I don’t know what party these men and women belong to. I don’t know if they’ll vote for me. But I know that their spirit defines us. They remind me, in the words of Scripture, that ours is a ”future filled with hope…”
This is a disaster. The Democrats now have the moral high ground. The GOP was once the party of red, white, blue, and support our troops. Now, we are being told, as was The Pink Flamingo, that we needed to support the troops privately. They know how we feel. It is not good form to be so outrageously patriotic. The Pink Flamingo heard a news cast, don’t remember which channel, where our troops in danger were absolutely shocked and dismayed when neither Mitt Romney nor Paul Ryan had the basic decency to simply thank them.

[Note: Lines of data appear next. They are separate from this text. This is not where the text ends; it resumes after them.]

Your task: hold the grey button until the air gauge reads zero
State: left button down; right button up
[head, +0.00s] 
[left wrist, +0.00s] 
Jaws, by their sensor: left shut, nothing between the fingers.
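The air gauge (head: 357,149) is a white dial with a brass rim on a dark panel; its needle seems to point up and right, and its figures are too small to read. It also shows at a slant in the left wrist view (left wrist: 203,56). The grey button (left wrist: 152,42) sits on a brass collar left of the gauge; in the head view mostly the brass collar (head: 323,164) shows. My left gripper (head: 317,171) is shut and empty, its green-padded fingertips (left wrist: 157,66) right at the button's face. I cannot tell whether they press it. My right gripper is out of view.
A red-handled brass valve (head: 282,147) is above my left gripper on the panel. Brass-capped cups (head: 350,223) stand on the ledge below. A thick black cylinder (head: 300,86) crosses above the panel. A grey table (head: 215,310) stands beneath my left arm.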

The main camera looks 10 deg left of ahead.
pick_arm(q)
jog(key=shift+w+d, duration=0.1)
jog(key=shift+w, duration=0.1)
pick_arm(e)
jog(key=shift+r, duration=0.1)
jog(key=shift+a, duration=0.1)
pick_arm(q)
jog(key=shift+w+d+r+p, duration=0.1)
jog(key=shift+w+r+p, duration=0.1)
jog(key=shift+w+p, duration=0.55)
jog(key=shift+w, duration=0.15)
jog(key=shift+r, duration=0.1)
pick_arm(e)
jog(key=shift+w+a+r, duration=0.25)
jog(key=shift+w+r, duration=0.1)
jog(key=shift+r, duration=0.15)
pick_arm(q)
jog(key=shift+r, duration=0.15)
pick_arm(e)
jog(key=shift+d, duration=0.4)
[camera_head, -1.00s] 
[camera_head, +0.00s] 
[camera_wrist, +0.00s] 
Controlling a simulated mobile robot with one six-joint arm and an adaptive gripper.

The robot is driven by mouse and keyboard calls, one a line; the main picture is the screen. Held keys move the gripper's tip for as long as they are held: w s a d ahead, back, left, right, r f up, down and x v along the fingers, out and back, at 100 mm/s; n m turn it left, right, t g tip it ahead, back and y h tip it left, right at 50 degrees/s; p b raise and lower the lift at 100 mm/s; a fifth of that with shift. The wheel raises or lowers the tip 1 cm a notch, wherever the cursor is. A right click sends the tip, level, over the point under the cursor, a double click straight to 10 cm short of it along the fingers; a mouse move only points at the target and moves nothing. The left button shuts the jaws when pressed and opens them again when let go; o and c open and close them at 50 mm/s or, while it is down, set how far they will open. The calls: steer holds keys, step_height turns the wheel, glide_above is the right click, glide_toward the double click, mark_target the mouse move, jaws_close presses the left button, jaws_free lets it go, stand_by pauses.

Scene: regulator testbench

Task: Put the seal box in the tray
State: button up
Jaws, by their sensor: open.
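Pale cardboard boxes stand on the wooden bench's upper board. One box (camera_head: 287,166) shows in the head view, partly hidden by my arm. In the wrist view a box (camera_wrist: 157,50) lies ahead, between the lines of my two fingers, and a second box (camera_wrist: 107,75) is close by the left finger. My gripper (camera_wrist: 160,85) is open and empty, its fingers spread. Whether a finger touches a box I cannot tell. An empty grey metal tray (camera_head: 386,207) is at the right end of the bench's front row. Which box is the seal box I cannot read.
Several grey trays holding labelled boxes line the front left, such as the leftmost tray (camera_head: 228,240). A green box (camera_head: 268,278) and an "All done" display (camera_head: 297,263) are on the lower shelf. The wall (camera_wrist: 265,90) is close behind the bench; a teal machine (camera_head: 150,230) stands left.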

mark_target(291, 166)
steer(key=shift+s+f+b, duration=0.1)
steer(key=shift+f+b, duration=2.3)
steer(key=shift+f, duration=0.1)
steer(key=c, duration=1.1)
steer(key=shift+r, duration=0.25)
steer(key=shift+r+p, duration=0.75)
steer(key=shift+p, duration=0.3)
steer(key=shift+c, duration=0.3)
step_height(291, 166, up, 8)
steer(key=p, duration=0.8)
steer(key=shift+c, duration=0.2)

If Barack Obama had ignored them, you would hear no end to the castigation from the Right. Instead, now, we hear nothing but static. With the exception of Bill Krystol, NO OTHER LEADING CONSERVATIVE bothered to hold Mitt Romney to account.
How dare they?
Instead, they played nasty, celebrating empty chair day. I gather it didn’t matter than the creator of empty chair day was a humiliating embarrassment for the GOP, by slamming our brave heroes in uniform.
Right now, I no longer want to hear or see one conservative or Republican pretend to be supportive of our troops, when they don’t have the grace to stand up and say that Mitt Romney and Paul Ryan were wrong. Until they do that, the elephant is on life support.
As for The Pink Flamingo, after Friday, and the lies that were told about Barack Obama in El Paso, and the wretched behavior of Mitt Romney and Paul Ryan, I’m voting for Barack Obama. Never in my life have I voted for a Democrat. Right now, after listening to Obama’s speech on Friday, he sounds like a Neo-Con to me. He gave a speech I have heard George W. Bush give.
The Pink Flamingo believes in supporting our troops and our country. Evidently the Republican Party, under the leadership of Mitt Romney, does not. Until they repair their behavior, they’ve lost my vote, my support, and my respect.
Not one “stalwart” conservative: Rush Limbaugh, Sean Hannity, Ann Coulter, Michael Medved, Laura Ingraham, Glenn Beck, Charles Krauthammer, George Will, Michelle Malkin, Breitbart, Erick Erickson, you name it … etc, etc…. has stood against Romney and his failure to support our troops. So much for “conservative”. They’re nothing but a bunch of liberal, anti-war, jerks, every damn one of them. You’ve lost my respect. You will never have it again.